Wednesday, October 21, 2009

Chop Suey: Chinese Cuisine's Prodigal Son

Chop suey was nothing less than the poster child for Chinese-American food in the mid-Twentieth Century. Iconized in art (Edward Hopper) and song (Flower Drum Song), it was also the signature offering of many Chinese-American restaurants, judging from their signage, which displayed "Chop Suey" more prominently than the restaurant's name. The origins of chop suey have been extensively studied by Jacqueline Newman (at least two articles in Flavor & Fortune Magazine), Jennifer 8 Lee (The Fortune Cookie Chronicles) and by Andrew Coe in a new book named, yes, Chop Suey: A Cultural History of Chinese Food in the Unided States, among others. Although evidence has been uncovered that chop suey has an antecedent in a south China dish named za sui ("mixed remnants") consisting of stir-fried chicken gizzards and other offal, something in our collective psyche seems to want it to be of American invention, our contribution to global Chinese cuisine. Several different stories have been cited to validate chop suey's American invention, the most accepted of which revolves around a traveling Chinese statesman named Li Hongzhang, of whom more below.

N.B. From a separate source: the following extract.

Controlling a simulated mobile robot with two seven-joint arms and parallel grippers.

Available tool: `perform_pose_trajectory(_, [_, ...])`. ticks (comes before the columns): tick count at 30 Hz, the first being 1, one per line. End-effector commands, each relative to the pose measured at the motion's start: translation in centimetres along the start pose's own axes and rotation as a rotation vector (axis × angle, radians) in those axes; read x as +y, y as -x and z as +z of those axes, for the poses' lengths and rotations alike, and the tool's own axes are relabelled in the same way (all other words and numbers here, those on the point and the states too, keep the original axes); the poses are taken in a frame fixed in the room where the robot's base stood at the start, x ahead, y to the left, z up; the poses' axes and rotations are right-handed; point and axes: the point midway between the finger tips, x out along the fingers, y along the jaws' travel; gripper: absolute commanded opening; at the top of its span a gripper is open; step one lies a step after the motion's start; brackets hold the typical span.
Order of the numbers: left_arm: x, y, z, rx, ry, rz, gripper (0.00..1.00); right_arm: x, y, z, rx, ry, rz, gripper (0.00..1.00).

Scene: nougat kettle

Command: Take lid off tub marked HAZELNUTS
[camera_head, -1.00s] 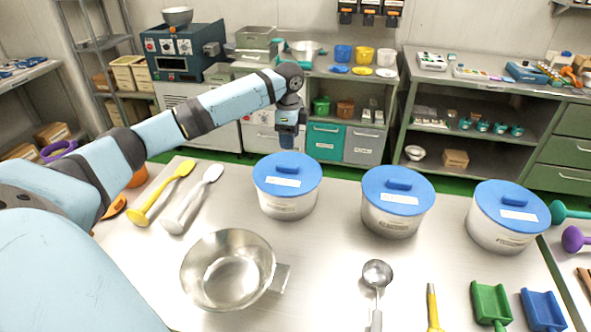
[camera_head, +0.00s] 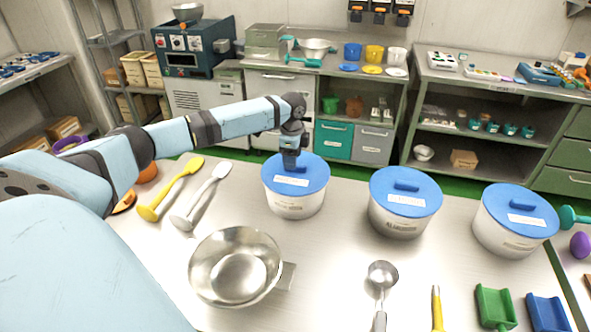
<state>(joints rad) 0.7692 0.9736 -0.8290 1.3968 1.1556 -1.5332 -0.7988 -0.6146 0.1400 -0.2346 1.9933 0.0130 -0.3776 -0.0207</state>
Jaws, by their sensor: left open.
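Three white tubs with blue lids stand in a row on the steel table. Their labels are too small to read, so I cannot tell which one says HAZELNUTS. The left tub (camera_head: 294,205) has its lid (camera_head: 309,180) on. The middle tub (camera_head: 397,222) and right tub (camera_head: 503,238) also have their lids, the middle lid (camera_head: 420,203) and the right lid (camera_head: 520,212), on. My left gripper (camera_head: 290,165) is open, pointing down right over the handle of the left tub's lid and hiding most of it. I cannot tell whether it touches. My right gripper is not in view.
A steel bowl (camera_head: 235,267) stands in front of the left tub. Yellow (camera_head: 170,189) and white (camera_head: 201,197) spatulas lie left of it.

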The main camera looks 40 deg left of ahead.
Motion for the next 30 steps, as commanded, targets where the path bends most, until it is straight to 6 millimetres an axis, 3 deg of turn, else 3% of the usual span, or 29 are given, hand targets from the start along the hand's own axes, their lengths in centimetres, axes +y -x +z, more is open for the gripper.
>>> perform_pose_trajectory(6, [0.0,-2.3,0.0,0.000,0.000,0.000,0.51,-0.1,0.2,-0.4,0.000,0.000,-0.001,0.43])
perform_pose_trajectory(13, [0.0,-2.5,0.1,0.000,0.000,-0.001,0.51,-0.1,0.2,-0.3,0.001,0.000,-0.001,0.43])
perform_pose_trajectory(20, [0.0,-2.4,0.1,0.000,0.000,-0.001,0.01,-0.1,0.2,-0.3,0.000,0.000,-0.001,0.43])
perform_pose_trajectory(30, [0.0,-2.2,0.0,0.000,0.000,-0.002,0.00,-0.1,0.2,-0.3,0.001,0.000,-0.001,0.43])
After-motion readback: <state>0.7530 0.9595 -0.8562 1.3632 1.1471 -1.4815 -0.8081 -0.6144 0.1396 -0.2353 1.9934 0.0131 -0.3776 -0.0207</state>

In researching another Chinese culinary mystery, namely why Anhui cuisine is named as one of China's "Eight Great Culinary Traditions" I kept coming across references to a dish named "Li Hongzhang Hotchpotch." This dish is usually listed as one of the four or five landmark dishes of Anhui cuisine, and one source describes the dish as follows:

Li Hongzhang hotchpotch is a popular dish named after one of Anhui's famous personages. Li Hongzhang was a top official of the late Qing Dynasty (1644-1911 AD). When he was in office, he paid a visit to the US and hosted a banquet for all his American friends. As the specially prepared dishes continued to flow, the chefs, with limited resources, began to fret. Upon Li Hongzhang's order, the remaining kitchen ingredients were thrown together into an impromptu stew, containing sea cucumber, squid, tofu, ham, mushroom, chicken meat and other less identifiable food materials! Thus appetites were quenched and a dish was created.

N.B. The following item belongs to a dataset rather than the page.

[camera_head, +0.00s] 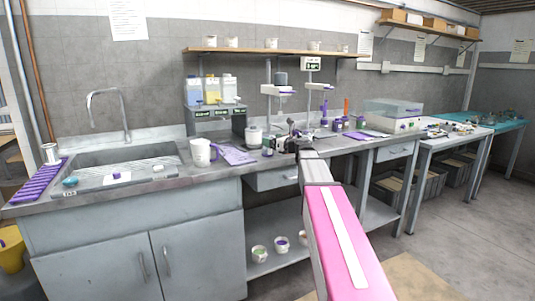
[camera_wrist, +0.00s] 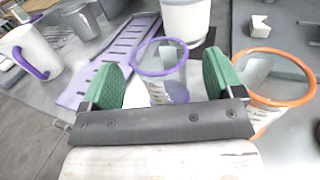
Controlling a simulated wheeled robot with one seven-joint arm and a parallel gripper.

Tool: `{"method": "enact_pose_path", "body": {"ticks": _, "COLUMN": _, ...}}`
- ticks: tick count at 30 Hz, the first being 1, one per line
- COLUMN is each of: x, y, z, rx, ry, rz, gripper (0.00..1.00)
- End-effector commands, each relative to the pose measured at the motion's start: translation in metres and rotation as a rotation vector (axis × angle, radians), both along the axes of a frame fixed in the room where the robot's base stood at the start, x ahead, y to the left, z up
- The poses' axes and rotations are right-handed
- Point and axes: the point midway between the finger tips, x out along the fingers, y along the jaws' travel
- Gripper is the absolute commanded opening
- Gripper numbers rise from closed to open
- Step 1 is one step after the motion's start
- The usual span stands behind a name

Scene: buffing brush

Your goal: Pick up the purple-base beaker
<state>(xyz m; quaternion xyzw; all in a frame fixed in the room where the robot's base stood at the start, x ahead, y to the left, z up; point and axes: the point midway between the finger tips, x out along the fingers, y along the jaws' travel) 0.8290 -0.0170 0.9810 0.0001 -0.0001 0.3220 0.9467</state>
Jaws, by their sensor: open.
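The purple-base beaker (camera_wrist: 172,91) is a clear cup with a purple rim and purple at its lower part, seen in the wrist view. It lies between the two green pads of my gripper (camera_wrist: 161,78), which is open. The bar of my gripper hides the beaker's near lower part. In the head view my gripper (camera_head: 303,150) is over the counter, and the beaker is too small to make out there.
A clear beaker with an orange rim (camera_wrist: 272,92) stands just right of the right pad. A purple slotted rack (camera_wrist: 110,55) lies to the left, with a white mug with a purple handle (camera_wrist: 35,50) beyond it. A white container (camera_wrist: 186,18) stands behind the beaker.

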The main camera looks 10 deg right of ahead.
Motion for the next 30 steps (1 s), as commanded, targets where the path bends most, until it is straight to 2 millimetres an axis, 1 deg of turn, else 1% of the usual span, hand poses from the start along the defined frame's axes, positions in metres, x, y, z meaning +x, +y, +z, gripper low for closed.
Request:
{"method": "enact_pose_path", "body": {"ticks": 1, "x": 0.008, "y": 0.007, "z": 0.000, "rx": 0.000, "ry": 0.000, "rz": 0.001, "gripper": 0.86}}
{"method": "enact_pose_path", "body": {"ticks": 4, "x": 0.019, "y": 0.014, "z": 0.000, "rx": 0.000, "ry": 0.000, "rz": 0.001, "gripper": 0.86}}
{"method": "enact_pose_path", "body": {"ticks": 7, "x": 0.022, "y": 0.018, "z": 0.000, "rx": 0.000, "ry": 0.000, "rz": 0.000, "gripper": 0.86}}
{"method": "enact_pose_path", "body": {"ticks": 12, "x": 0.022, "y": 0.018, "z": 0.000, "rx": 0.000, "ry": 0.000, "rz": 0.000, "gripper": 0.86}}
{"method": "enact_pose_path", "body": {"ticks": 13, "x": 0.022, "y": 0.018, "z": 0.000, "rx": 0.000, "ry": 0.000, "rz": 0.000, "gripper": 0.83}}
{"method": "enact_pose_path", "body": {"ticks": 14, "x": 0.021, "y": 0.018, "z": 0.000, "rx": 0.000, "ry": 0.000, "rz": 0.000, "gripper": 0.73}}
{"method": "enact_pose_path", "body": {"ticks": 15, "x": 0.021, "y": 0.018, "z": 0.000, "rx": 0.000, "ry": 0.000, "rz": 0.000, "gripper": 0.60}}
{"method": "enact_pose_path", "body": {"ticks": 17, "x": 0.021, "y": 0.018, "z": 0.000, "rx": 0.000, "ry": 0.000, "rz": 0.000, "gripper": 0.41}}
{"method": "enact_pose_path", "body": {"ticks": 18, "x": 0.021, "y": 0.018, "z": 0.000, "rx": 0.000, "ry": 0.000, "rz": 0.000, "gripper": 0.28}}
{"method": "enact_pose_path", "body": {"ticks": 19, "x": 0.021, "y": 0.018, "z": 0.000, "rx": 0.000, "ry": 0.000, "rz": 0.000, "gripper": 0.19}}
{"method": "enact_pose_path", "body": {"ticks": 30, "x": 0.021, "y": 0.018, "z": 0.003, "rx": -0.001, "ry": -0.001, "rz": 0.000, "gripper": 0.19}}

"Li Hongzhang Hotchpotch," it is immediately evident, is the very dish we call "chop suey." So, an obscure dish with humble origins in China is reinvented and achieves fame abroad as the ultimate in adaptive cuisine, and then the land of its reputed creator is proud to welcome it home and bask in its reflected glory.

Go figure.

Tuesday, October 13, 2009

Did the Chinese invent the Turducken?


If you've listened to football broadcaster John Madden around Thanksgiving, or even if you haven't, you may know about "turducken." That's a mashup of the words "turkey," "duck," and "chicken" and the name of an over-the top Thanksgiving specialty. The turducken consists of a turkey stuffed with a duck, which is in turn stuffed with a chicken, all of the creatures having been first deboned. The chicken, in its turn is also stuffed with some form of conventional stuffing. According to the Wikipedia entry for turducken, this delicacy was apparently invented in Louisiana, possibly even by the legendary Paul Prudhomme. One shop in Louisiana prepares around 5,000 turduckens per week around Thanksgiving, and they are even available by mail order.

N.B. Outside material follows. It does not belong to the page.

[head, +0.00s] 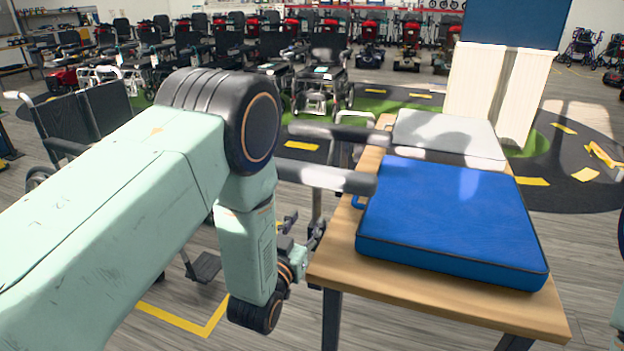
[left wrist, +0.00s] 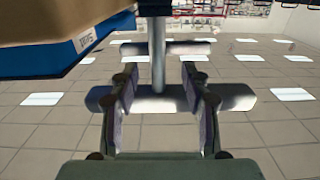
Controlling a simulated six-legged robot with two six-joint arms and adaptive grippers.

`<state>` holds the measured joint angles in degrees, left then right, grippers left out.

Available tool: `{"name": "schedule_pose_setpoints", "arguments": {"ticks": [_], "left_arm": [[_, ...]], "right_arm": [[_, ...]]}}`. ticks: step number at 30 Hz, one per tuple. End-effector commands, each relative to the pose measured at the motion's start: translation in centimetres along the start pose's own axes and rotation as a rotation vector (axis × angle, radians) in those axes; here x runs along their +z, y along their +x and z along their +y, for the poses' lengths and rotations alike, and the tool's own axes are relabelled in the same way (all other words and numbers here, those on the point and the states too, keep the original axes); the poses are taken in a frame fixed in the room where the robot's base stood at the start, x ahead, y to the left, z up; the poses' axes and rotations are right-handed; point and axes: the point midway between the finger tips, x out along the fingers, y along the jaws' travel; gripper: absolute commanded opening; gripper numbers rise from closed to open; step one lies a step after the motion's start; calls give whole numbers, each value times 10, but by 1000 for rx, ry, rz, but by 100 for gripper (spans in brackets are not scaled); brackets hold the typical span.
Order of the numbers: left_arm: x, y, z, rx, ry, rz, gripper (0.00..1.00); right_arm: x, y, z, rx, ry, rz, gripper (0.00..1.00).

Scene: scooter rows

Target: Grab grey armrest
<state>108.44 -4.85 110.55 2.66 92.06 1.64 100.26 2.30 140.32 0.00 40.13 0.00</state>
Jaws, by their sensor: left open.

Surely such a monument to meat could only be born in America, or some other Western nation prone to fresser excess, right? Well not exactly. As every wise person knows everything originated in China, and could turducken be any exception?

While searching recently for information on the eats in Zhengzhou, Henan Province (where a friend has invited me to visit), I came across references to "taosibao" (套四宝), or "four treasures wrap." This was not some kind of Chinese burrito but, according to an introduction to the food of Henan I found on the web, a dish that existed at least as long ago as the Qing Dynasty:

The dish is famous for integrating chicken, duck, dove and quail that represent strong, fragrant, fresh and wild flavor respectively. The four birds are combined with the bigger containing the small ones, which are as a whole without any bone. Being placed in a fine pottery soup bowl with blue patterns, the dinners can only see a whole duck floating in the soup. After eating up the delicious duck, they will find a fragrant whole chicken. Eating up the chicken, they will again find a delicious whole dove in front of them. Finally, they will find a quail which is also as a whole and stuffed with sea cucumber puddings, shredded fragrant mushroom, and water soaked bamboo slice.
Well, it's not exactly a turducken, as no turkeys were apparently to be had, but the dish outdoes a turducken by having four birds telescoped into one instead of three. If a turkey had been available, you can rest assured that it would have formed a fifth layer of a "套五宝."

How does a taosibao go down? According to the same article, "
The dish contains several tastes, is neither fatty nor greasy and is tasty and refreshing. The customers praise that the course is strong, delicious, and nutritious so that the aftertaste is continuous." In other words, it's a gift that keeps on giving.